RECORDED INFORMATION:

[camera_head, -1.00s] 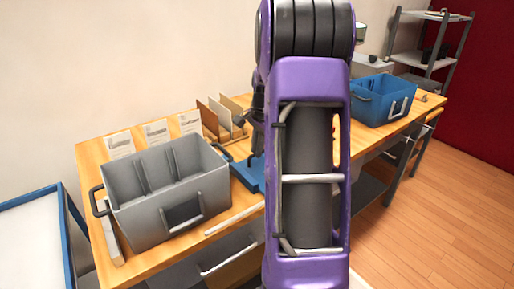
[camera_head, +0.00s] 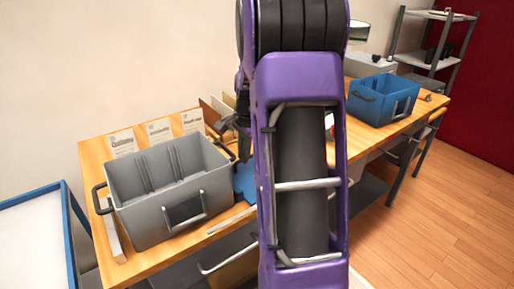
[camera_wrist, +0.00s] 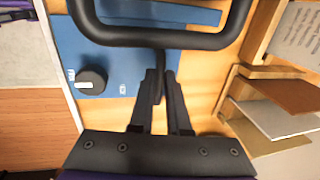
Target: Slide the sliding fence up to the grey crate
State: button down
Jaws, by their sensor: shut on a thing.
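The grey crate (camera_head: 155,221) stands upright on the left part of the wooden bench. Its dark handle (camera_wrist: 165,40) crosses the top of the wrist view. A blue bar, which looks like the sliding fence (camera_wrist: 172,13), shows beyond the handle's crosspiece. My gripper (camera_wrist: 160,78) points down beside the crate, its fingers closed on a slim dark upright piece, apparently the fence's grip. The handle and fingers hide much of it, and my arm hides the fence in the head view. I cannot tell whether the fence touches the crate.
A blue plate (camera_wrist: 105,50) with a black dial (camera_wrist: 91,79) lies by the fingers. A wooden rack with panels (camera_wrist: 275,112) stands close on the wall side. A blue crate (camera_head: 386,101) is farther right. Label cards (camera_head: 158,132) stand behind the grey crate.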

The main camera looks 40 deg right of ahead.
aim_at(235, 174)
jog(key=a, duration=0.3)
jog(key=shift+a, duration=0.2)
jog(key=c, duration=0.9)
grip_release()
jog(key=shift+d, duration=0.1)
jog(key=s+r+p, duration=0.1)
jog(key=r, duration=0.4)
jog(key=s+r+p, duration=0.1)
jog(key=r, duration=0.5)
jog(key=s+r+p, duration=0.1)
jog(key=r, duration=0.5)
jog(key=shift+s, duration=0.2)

---

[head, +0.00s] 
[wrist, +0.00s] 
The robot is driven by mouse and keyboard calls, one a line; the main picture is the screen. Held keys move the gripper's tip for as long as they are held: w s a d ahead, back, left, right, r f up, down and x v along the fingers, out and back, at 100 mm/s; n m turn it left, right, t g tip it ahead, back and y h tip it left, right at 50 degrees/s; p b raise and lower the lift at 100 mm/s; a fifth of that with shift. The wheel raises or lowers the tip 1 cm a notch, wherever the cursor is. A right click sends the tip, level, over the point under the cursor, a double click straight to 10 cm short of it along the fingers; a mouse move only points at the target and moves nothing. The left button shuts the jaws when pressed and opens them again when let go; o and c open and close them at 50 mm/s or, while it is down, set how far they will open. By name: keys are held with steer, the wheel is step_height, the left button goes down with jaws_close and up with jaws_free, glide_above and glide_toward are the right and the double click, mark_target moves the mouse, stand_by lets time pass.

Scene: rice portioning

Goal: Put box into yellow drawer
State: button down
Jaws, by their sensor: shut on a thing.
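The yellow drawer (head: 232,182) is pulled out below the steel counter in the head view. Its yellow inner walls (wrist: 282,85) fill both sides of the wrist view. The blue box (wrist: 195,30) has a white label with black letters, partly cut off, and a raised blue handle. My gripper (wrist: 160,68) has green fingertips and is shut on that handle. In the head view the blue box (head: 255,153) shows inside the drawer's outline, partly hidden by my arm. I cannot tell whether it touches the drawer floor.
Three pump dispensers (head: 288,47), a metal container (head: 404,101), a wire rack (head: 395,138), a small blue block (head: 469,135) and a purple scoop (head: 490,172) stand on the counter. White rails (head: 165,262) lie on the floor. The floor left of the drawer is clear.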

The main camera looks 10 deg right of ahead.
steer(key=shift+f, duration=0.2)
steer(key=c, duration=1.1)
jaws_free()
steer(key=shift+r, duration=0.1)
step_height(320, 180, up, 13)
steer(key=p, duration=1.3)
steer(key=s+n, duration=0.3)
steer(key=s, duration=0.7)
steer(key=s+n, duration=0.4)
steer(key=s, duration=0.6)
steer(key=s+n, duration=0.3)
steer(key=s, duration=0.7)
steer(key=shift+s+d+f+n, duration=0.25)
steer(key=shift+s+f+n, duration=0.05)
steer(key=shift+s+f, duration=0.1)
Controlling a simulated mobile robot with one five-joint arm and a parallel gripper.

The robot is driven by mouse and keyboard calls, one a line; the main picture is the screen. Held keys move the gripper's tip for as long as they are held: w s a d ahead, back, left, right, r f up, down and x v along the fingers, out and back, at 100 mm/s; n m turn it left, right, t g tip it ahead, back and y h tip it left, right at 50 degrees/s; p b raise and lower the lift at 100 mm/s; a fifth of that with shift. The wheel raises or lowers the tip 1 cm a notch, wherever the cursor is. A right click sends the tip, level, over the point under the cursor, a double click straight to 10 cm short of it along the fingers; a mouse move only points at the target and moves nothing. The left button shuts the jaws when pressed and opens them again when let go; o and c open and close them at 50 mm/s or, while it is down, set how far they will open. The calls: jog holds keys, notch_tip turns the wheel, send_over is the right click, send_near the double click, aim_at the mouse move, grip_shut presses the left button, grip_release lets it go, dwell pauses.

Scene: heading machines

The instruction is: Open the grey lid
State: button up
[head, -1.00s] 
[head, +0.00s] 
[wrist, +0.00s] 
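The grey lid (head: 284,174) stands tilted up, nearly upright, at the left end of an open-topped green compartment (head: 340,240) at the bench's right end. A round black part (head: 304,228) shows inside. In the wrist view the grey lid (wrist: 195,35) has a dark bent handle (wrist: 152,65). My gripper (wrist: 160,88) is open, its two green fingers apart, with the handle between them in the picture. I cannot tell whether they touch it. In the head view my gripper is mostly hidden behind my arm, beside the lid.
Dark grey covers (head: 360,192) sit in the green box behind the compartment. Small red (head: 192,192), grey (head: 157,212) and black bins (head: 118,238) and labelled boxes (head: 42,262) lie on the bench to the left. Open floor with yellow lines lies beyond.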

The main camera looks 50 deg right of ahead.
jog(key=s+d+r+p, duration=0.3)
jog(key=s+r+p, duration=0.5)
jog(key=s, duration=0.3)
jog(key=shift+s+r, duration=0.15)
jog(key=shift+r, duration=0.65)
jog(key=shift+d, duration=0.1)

==

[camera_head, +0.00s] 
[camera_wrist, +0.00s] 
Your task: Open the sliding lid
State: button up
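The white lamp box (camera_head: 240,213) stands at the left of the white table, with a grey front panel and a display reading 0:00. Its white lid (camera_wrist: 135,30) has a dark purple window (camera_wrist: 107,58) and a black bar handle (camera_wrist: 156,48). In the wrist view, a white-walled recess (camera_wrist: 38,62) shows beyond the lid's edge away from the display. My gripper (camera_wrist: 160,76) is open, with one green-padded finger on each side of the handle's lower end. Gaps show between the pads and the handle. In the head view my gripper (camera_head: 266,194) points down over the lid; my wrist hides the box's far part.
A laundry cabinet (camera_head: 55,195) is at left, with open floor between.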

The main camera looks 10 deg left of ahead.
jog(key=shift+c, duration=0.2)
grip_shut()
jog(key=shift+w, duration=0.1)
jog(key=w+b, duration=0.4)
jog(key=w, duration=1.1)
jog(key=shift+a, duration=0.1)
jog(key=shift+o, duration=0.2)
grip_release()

YOUR TASK:
For the material, find the number of lines holding the word "Scene" and give that figure and nothing more.

OUTPUT OF THE TASK:
2